Israel is intent on wiping the Palestinians and Gaza from the face of the earth, US indie investigative site The Grayzone claims in its latest documentary.
Fronted by the online site’s editor-in-chief, Max Blumenthal, Atrocity Inc: How Israel Sells its Destruction of Gaza lifts the lid on the sustained campaign of lies Israel has used to justify the wholescale destruction of Gaza and slaughter of 42,000-and-counting Palestinians (and now Lebanese too) since the Hamas attack of 7 October 2023.

Taking aim early
Blumenthal, an award-winning journalist and author, takes aim at the early, shocking claims that 40 babies were decapitated by Hamas fighters on 7 October. The story emerged within days of the attacks and made headlines around the world, with U.S. President Joe Biden even claiming to have seen photographic evidence of the atrocities.
The story helped fuel global disgust at Hamas – designated a terrorist organisation by a number of Western governments – and moral support for Israel internationally.

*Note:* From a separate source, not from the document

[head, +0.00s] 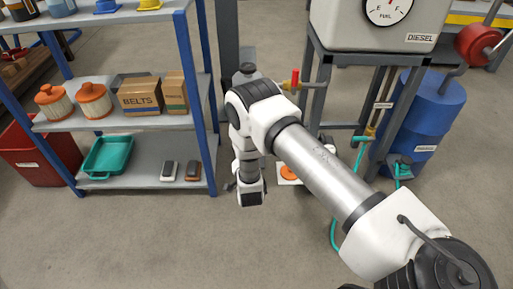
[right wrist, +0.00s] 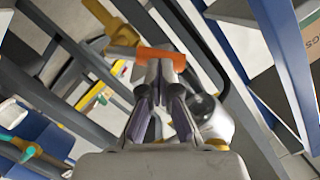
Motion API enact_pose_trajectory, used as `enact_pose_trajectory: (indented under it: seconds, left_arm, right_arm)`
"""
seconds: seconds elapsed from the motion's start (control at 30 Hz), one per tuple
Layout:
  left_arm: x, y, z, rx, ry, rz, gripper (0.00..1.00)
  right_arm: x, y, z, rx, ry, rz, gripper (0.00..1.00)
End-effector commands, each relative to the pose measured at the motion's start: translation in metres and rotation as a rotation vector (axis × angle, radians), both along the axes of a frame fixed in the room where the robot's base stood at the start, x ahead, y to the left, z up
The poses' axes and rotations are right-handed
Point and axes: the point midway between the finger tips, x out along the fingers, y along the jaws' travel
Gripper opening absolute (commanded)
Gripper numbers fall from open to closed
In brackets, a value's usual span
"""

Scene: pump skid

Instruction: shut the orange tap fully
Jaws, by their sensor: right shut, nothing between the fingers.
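The orange tap handle (right wrist: 160,54) is a flat bar on a brass-coloured valve body (right wrist: 122,36) in the right wrist view. My right gripper (right wrist: 160,72) is shut and empty. Its fingertips overlap the lower edge of the orange handle in this view; I cannot tell whether they touch it. In the head view my right arm crosses the middle, and I cannot make out its fingertips. My left gripper is out of view.
A red-handled valve (head: 295,80) sits beside my arm, under the diesel tank (head: 378,24). An orange round shape on a white plate (head: 289,172) is partly covered by my arm. The shelf rack (head: 150,122) stands left and a blue drum (head: 425,112) right. The front left floor is clear.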

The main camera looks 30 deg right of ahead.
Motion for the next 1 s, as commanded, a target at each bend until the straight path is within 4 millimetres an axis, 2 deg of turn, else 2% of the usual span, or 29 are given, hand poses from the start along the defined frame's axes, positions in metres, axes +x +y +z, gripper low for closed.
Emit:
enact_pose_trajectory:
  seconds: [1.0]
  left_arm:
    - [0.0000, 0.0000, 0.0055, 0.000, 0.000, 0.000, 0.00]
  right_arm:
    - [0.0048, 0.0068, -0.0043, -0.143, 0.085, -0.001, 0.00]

Initially based upon the word of one Israeli Defence Force commander, later revealed to a leading figure in the extremist Israeli settler movement, there was one problem with the story: it simply was not true.
As Blumenthal demonstrates, having been amplified by what he calls the complicit mainstream international legacy press, only one baby was killed during that attacks, which killed around 1200 people (nearly half of which were Israeli military kibbutz guards), and that child was the victim of a gun-shot wound, not decapitation.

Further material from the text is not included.